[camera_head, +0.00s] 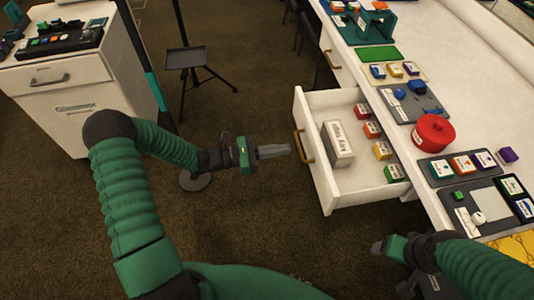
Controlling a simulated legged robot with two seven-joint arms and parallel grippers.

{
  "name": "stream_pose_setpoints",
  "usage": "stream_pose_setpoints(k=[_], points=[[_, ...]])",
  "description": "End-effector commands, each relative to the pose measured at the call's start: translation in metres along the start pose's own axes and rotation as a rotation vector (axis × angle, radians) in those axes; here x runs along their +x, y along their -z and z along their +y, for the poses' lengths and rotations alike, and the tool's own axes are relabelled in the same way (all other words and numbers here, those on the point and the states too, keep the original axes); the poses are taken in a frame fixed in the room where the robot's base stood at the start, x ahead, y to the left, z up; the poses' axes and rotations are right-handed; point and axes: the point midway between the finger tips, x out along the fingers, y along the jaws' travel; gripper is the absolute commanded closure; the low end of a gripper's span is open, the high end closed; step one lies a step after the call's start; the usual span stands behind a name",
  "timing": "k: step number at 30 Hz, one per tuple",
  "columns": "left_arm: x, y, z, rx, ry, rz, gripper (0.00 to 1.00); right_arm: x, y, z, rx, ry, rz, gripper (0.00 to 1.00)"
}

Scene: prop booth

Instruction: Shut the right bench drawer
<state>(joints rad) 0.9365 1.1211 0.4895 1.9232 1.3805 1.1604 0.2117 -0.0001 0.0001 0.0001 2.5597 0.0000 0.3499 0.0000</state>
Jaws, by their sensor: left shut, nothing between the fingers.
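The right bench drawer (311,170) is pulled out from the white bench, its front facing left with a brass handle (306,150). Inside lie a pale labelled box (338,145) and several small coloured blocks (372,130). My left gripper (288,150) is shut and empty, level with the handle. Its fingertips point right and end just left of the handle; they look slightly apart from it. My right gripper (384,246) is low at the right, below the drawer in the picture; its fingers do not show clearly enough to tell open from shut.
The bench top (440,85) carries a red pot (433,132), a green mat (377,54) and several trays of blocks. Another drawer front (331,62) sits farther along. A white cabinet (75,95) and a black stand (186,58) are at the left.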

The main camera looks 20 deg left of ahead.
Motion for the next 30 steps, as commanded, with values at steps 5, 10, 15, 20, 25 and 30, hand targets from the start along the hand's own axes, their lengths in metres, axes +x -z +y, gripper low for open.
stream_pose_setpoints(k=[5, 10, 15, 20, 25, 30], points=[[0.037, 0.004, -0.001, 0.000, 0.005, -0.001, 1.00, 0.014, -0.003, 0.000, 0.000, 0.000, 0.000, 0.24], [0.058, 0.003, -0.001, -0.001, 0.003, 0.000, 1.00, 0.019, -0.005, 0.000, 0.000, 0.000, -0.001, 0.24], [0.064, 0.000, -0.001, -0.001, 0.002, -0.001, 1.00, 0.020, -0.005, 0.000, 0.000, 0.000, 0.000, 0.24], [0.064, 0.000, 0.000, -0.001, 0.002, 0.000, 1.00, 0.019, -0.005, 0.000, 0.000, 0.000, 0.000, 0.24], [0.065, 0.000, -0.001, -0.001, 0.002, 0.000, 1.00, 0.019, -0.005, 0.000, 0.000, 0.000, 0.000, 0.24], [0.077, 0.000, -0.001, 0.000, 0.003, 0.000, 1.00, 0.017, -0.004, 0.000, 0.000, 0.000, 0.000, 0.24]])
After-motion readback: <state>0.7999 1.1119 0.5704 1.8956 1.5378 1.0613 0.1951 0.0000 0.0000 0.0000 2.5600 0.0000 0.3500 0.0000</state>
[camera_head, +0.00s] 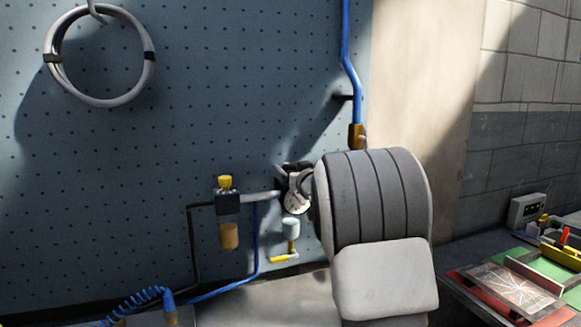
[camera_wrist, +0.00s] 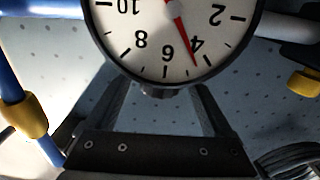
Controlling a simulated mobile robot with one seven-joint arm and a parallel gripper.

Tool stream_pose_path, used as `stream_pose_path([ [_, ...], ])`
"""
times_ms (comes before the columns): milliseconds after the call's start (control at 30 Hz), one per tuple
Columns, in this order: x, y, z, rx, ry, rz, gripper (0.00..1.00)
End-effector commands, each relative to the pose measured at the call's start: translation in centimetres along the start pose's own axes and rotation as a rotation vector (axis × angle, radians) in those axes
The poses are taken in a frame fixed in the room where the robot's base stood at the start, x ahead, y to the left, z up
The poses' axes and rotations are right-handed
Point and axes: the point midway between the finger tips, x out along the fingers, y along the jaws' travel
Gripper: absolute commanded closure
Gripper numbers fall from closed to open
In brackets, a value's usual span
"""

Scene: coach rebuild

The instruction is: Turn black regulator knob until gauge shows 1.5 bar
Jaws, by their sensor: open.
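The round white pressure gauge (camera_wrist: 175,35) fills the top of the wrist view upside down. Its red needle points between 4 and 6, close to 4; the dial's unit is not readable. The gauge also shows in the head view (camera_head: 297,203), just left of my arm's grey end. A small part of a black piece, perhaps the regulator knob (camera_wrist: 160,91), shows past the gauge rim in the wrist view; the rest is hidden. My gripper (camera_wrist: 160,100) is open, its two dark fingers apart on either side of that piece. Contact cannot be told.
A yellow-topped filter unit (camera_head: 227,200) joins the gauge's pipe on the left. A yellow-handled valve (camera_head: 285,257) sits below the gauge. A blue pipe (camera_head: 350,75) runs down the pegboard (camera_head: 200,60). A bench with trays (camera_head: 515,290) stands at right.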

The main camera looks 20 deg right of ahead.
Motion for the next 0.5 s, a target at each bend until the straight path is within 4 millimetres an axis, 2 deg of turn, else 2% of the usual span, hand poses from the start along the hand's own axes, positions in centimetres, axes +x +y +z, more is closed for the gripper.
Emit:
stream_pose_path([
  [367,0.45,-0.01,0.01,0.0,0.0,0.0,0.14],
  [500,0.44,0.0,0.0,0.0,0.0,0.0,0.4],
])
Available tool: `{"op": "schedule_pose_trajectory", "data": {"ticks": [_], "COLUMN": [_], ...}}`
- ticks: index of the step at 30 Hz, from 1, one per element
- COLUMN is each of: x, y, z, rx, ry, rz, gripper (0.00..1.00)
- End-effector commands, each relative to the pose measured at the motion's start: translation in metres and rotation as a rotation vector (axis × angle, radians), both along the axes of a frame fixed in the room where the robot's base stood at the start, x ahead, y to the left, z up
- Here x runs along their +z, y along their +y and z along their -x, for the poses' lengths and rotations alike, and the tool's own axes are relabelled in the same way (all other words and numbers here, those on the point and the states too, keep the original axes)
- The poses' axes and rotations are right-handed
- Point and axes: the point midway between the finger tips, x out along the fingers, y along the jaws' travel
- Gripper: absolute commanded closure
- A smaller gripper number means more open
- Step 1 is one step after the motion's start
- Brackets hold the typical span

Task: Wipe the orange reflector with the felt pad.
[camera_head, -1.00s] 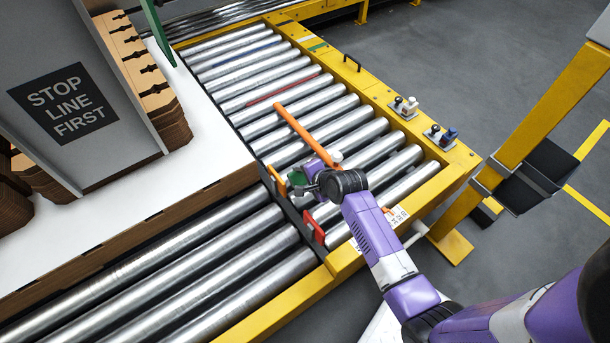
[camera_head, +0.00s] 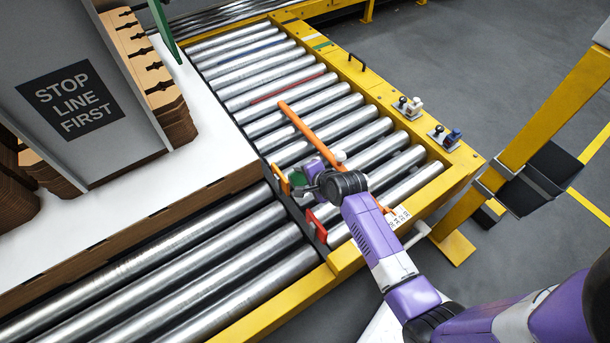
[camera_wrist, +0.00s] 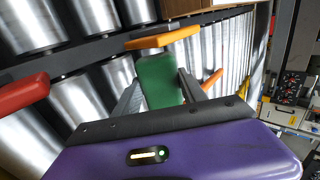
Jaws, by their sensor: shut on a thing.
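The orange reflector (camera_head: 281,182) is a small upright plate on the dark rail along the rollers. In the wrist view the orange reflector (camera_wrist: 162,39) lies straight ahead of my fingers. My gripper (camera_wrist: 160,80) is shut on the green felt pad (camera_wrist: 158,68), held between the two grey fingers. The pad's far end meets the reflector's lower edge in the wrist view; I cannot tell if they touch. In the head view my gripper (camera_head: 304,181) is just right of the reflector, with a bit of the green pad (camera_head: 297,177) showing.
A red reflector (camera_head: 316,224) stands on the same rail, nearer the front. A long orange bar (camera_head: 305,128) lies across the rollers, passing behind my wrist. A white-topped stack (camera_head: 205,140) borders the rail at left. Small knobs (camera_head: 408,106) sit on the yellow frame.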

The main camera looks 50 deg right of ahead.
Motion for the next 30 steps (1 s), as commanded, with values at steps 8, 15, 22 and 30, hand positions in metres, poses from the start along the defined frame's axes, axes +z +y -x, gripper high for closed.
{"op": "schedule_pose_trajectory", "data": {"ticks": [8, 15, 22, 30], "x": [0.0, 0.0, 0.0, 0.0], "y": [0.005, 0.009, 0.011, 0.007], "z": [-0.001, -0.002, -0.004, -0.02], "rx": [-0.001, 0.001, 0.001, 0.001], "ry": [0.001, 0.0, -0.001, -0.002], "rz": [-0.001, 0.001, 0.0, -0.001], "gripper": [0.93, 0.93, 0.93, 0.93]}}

• • •

WHAT YOU NEED TO DO: Of the lines above, retype only those from the line containing "Controlling a simulated mobile" through the line containing "The main camera looks 20 deg right of ahead.", including both, exactly.

EXERCISE OUTPUT:
Controlling a simulated mobile robot with one seven-joint arm and a parallel gripper.

Tool stream_pose_path, used as `stream_pose_path([ [_, ...], ])`
"""
times_ms (comes before the columns): milliseconds after the call's start (control at 30 Hz), one per tuple
Columns, in this order: x, y, z, rx, ry, rz, gripper (0.00..1.00)
End-effector commands, each relative to the pose measured at the call's start: translation in centimetres along the start pose's own axes and rotation as a rotation vector (axis × angle, radians) in those axes
The poses are taken in a frame fixed in the room where the robot's base stood at the start, x ahead, y to the left, z up
The poses' axes and rotations are right-handed
Point and axes: the point midway between the finger tips, x out along the fingers, y along the jaws' travel
Gripper: absolute commanded closure
Gripper numbers fall from closed to open
In brackets, a value's usual span
"""

Scene: coach rebuild

The instruction is: Turn black regulator knob until gauge shows 1.5 bar
Jaws, by their sensor: open.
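The round white pressure gauge (camera_wrist: 175,35) fills the top of the wrist view upside down. Its red needle points between 4 and 6, close to 4; the dial's unit is not readable. The gauge also shows in the head view (camera_head: 297,203), just left of my arm's grey end. A small part of a black piece, perhaps the regulator knob (camera_wrist: 160,91), shows past the gauge rim in the wrist view; the rest is hidden. My gripper (camera_wrist: 160,100) is open, its two dark fingers apart on either side of that piece. Contact cannot be told.
A yellow-topped filter unit (camera_head: 227,200) joins the gauge's pipe on the left. A yellow-handled valve (camera_head: 285,257) sits below the gauge. A blue pipe (camera_head: 350,75) runs down the pegboard (camera_head: 200,60). A bench with trays (camera_head: 515,290) stands at right.

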The main camera looks 20 deg right of ahead.

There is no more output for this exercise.